This blog describes, in detail, the performance study carried out on the E7-8800 v3 family of processors (architecture codenamed as Haswell-EX). The performance on Intel Xeon E7-8800 v3 has been compared to Intel Xeon E7-4800 v2 to ascertain the generation over generation performance improvement. The applications used for this study are HPL, STREAM, WRF and ANSYS Fluent. The Intel Xeon E7-8890v3 processors have 18 cores/36 threads with 45MB of L3 cache (2.5MB/slice). With AVX workloads the clock speed of Intel E7-8890 v3 reduced from 2.5GHz to 2.1GHz. These processors support QPI speed of 9.6 GT/s.
4 x Intel Xeon E7-4870v2 @ 2.3GHz (15 cores) 30MB L3 cache 130W
4 x Intel Xeon E7- 8890v3 @2.5GHz (18 cores) 45MB L3 cache 165W
512GB = 32 x 16GB DDR3 @ 1333MHz RDIMMS
1024 GB = 64 x 16GB DDR4 @1600MHz RDIMMS
Processor Settings > Logical Processors
Processor Settings > QPI Speed
Maximum Data Rate
Processor Settings > System Profile
Software and Firmware
RHEL 6.6 x86_64
Benchmark and Applications
V2.1 from MKL 11.1
V2.1 from MKL 11.2
v5.10, Array Size 1800000000, Iterations 100
v3.5.1, Input Data Conus12KM, Netcdf-126.96.36.199
V3.6.1, Input Data Conus12K, Netcdf-4.3.2
v15, Input Data: eddy_417k, truck_poly_14m, sedan_4m, aircraft_2m
The objective of this comparison was to show the generation-over-generation performance improvement in the enterprise 4S platforms. The performance differences between two server generations were because of the improvement in system architecture, greater number of cores and higher frequency memory. The software versions were not a significant factor.
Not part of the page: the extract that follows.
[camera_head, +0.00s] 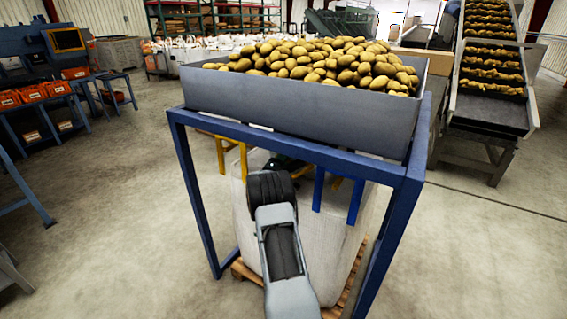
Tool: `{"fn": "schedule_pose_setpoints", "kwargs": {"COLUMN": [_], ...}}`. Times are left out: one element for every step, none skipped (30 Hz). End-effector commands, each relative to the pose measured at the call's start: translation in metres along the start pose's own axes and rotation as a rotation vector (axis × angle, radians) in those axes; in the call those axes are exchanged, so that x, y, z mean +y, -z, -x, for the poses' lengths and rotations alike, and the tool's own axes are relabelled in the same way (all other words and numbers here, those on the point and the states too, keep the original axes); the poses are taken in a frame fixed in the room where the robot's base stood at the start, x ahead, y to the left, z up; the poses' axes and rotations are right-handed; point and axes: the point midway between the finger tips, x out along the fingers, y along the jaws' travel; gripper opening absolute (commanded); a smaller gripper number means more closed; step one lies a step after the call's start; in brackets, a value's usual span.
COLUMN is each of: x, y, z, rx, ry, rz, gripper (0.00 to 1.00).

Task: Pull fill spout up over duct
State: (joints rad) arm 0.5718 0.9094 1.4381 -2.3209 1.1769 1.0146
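A large white bulk bag (325,250) stands on a wooden pallet (240,271) inside a blue frame. Above it is a grey hopper (290,112) heaped with potatoes. My arm reaches up from the bottom centre, in front of the bag, with its dark wrist at the bag's top. My gripper (288,162) is only partly visible beyond the wrist, just under the frame's front beam. Its fingers are hidden, so I cannot tell whether it is open or holds anything. The fill spout and the duct cannot be made out behind the beam and my wrist.
The blue frame (205,205) has posts left and right of the bag and a beam across the front. Blue uprights (318,188) and yellow ones (243,162) hang near the bag's top. A potato conveyor (490,105) stands at right. Open floor lies on both sides.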

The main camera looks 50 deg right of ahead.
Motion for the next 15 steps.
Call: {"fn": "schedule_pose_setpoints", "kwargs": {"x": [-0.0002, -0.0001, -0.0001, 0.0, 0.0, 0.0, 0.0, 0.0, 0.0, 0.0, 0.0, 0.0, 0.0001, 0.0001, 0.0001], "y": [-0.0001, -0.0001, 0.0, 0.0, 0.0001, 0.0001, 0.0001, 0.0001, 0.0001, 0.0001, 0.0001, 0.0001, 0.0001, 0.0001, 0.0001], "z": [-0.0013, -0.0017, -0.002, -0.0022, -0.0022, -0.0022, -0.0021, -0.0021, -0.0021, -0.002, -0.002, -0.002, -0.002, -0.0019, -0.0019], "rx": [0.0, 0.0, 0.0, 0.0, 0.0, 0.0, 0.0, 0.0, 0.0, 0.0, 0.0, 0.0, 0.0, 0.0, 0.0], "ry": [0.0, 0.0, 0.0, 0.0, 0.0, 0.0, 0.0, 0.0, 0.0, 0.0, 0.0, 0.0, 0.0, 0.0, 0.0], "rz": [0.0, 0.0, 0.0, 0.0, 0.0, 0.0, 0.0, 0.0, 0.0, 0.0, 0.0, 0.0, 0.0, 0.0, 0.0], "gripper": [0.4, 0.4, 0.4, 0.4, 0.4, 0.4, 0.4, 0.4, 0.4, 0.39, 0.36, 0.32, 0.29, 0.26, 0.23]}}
High Performance LINPACK is a benchmark that solves a (random) dense linear system in double precision (64 bits) arithmetic on distributed memory systems. HPL benchmark was run on both PowerEdge R930 and PowerEdge R920 with block size of NB=192 and problem size of N=90% of total memory size.
As shown in the graph above, LINPACK showed 1.95X performance improvement with four Intel Xeon E7-8890 v3 processors on R930 server in comparison to four Intel Xeon E7-4870 v2 processors on R920 server. This was due to substantial increase in number of cores, memory speed, flop/second of the processor and processor architecture.
STREAM is a simple synthetic program to measure sustained memory bandwidth used COPY, SCALE, SUM and TRAID programs to measure memory bandwidth.
Operations of these programs are shown below:
COPY: a(i) = b(i) SCALE: a(i) = q*b(i) SUM: a(i) = b(i) + c(i) TRIAD: a(i) = b(i) + q*c(i)
This chart showed the comparison of sustained memory bandwidth between PowerEdge R920 and PowerEdge R930 servers. STREAM showed 231GB/s on PowerEdge R920 and 260GB/s on PowerEdge R930, which is 12% improvement in memory bandwidth. This increase is because of the improvement in DIMM speed available on PowerEdge R930.
The WRF (Weather Research and Forecasting) model is a next-generation mesoscale numerical weather prediction system designed to serve both atmospheric research and operational forecasting needs. The model serves a wide range of metrological applications across scales from tens of meters to thousands of kilometers. WRF allows to generate atmospheric simulations based on real data (observations, analysis) or idealized conditions.
WRF performance analysis was run for conus12KM dataset. Conus12KM data is a single domain, medium size 48-hours 12KM resolution case over continental US (CONUS) domain with a time step of 72seconds.
With Conus12KM dataset, WRF showed 0.22seconds average time on PowerEdge R930 server, while 0.26seconds on PowerEdge R930 server, which is an 18% improvement.
ANSYS Fluent contains the broad physical modeling capabilities for model flow, turbulence, heat transfer, and reactions for industrial applications ranging from air flow over an aircraft wing to combustion in a furnace, from bubble columns to oil platforms, from blood flow to semiconductor manufacturing, and from clean room design to wastewater treatment plants.
We used four different datasets for Fluent. We considered ‘Solver rating’ (higher is better) as the performance metric. For all the test cases with PowerEdge R930 Fluent showed 24% to 29% performance improvement in-comparision to PowerEdge R920.
PowerEdge R930 server outperforms its previous generation PowerEdge R920 server in both benchmarks and application comparison. Due to latest processors with higher number of cores, higher frequency memory and CPU architecture improvement PowerEdge R930 gave better performance than PowerEdge R920. PowerEdge R930 platform with four Intel Xeon EX processors is very good choice for those HPC applications, which can scale up to the large number of cores and memory.